The rise of Location-Based Marketing: Is it worth it?


It’s normal for a business to keep things simple. If you’re happy with your Facebook and Twitter efforts, then there’s really no urgent need for you to engage in other social media platforms. However, the least you can do is to learn about a few of them.

One of the current rising superstars in social media is location-based marketing. It basically uses a prospect’s location and preferences for brand exposure.
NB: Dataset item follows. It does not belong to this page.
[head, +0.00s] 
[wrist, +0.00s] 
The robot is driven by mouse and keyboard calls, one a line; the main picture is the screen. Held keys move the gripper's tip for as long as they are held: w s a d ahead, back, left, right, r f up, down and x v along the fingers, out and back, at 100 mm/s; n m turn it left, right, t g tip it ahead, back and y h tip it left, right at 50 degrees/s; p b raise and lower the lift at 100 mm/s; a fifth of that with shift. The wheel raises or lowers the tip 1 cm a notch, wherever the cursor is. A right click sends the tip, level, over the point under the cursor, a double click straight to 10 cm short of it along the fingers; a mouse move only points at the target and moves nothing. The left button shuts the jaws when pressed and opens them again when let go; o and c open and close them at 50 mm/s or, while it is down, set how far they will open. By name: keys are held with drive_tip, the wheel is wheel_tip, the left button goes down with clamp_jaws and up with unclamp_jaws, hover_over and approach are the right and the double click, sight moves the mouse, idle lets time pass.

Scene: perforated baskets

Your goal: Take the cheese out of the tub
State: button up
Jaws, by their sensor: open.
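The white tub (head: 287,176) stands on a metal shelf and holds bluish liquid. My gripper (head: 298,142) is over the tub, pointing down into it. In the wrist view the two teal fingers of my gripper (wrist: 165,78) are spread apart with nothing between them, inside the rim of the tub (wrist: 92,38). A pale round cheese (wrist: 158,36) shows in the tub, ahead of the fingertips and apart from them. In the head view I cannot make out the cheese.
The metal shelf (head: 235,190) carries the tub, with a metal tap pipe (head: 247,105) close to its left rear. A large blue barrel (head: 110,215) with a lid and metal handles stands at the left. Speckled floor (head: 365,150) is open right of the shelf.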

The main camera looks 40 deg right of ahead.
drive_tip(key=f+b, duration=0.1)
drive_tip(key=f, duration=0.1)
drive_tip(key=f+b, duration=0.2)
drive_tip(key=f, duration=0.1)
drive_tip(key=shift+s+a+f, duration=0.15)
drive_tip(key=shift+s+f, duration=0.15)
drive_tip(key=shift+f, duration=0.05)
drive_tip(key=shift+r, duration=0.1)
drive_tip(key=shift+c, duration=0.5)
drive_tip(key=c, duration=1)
There are several variations for this medium:

  • Location-based services (LBS): Popular applications like Foursquare and SCVNGER that provide information or entertainment to users based on location
  • Near-field communications (NFC): technology that allows two devices which are in close proximity — between two and 20 centimeters — to exchange information
  • Bluetooth marketing: like NFC, this allows data transfer over short distances
  • Location-based advertising (LBA): uses tools such as GPS and geo-fencing to locate potential prospects

Restaurant chain Subway once used LBA to market their food joint in the UK. The campaign was called “You Are Here”, and they targeted mobile users within a close proximity to a Subway branch. Passersby would receive an MMS informing them that there’s a Subway nearby wherein they can get special discounts. Of course, users have to “opt-in” to receive the message, and once they do, they will be on the list of subscribers for updates and promos. Basically, they become leads.

Zuma Fashions opted to use NFC by embedding a microchip in point-of-sale posters within the vicinity. Customers were then encouraged to download the Zuma Fashions app from iTunes or Google Play. Once they have it, they can swipe their handsets over the NFC chip to fill out a short survey. Afterwards, they would receive a digital discount they could use immediately. They could also swipe NFC tags attached to blouses and get price details and even learn about the materials used to make it. What a way to improve customer experience!

UK-based body spray company Lynx installed vinyl floor tiles in populated areas of various colleges and universities. Students who stood on or near the Lynx floor can wirelessly download a branded dating application via Bluetooth. The campaign was a success not only because of the tremendous brand exposure it gained, but also because more than 500 students a day downloaded the app.

Lastly, Domino’s Pizza created its own location-based app for customers to order pizzas in specific branches. With 4 pizza sizes, 4 types of sauces, 22 toppings and many other add-ons, there are 522 billion possible combinations that customers could choose from, and the app was able to manage it all. It made the ordering and delivery process more fun and convenient for customers, and the likelihood of public support was very high.

These are just simple beginnings of location-based marketing and judging on its apparent success, the future is looking bright. That is exactly why companies should at least get an idea about this technology. For marketers, this could be the thing of the future.